- **Your instructions**
Locate every line in the material below that has the word "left". Copy each of those lines.

- **Data**
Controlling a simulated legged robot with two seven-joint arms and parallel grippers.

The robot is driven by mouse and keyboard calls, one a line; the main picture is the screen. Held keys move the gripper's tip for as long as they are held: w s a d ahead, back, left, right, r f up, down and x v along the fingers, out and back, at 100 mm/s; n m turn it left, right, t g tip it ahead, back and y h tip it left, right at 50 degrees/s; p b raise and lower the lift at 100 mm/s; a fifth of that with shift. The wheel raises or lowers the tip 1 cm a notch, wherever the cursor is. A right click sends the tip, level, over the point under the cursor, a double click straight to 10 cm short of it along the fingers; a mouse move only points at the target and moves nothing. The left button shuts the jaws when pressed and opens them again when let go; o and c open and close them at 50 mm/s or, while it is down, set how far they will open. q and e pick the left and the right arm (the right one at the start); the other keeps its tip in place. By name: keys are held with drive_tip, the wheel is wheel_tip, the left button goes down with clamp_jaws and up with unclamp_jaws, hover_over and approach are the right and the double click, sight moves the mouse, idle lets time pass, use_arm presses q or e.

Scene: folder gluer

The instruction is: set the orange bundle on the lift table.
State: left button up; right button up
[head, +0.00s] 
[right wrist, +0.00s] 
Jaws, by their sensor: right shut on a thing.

- **Answer to this problem**
The robot is driven by mouse and keyboard calls, one a line; the main picture is the screen. Held keys move the gripper's tip for as long as they are held: w s a d ahead, back, left, right, r f up, down and x v along the fingers, out and back, at 100 mm/s; n m turn it left, right, t g tip it ahead, back and y h tip it left, right at 50 degrees/s; p b raise and lower the lift at 100 mm/s; a fifth of that with shift. The wheel raises or lowers the tip 1 cm a notch, wherever the cursor is. A right click sends the tip, level, over the point under the cursor, a double click straight to 10 cm short of it along the fingers; a mouse move only points at the target and moves nothing. The left button shuts the jaws when pressed and opens them again when let go; o and c open and close them at 50 mm/s or, while it is down, set how far they will open. q and e pick the left and the right arm (the right one at the start); the other keeps its tip in place. By name: keys are held with drive_tip, the wheel is wheel_tip, the left button goes down with clamp_jaws and up with unclamp_jaws, hover_over and approach are the right and the double click, sight moves the mouse, idle lets time pass, use_arm presses q or e.
State: left button up; right button up

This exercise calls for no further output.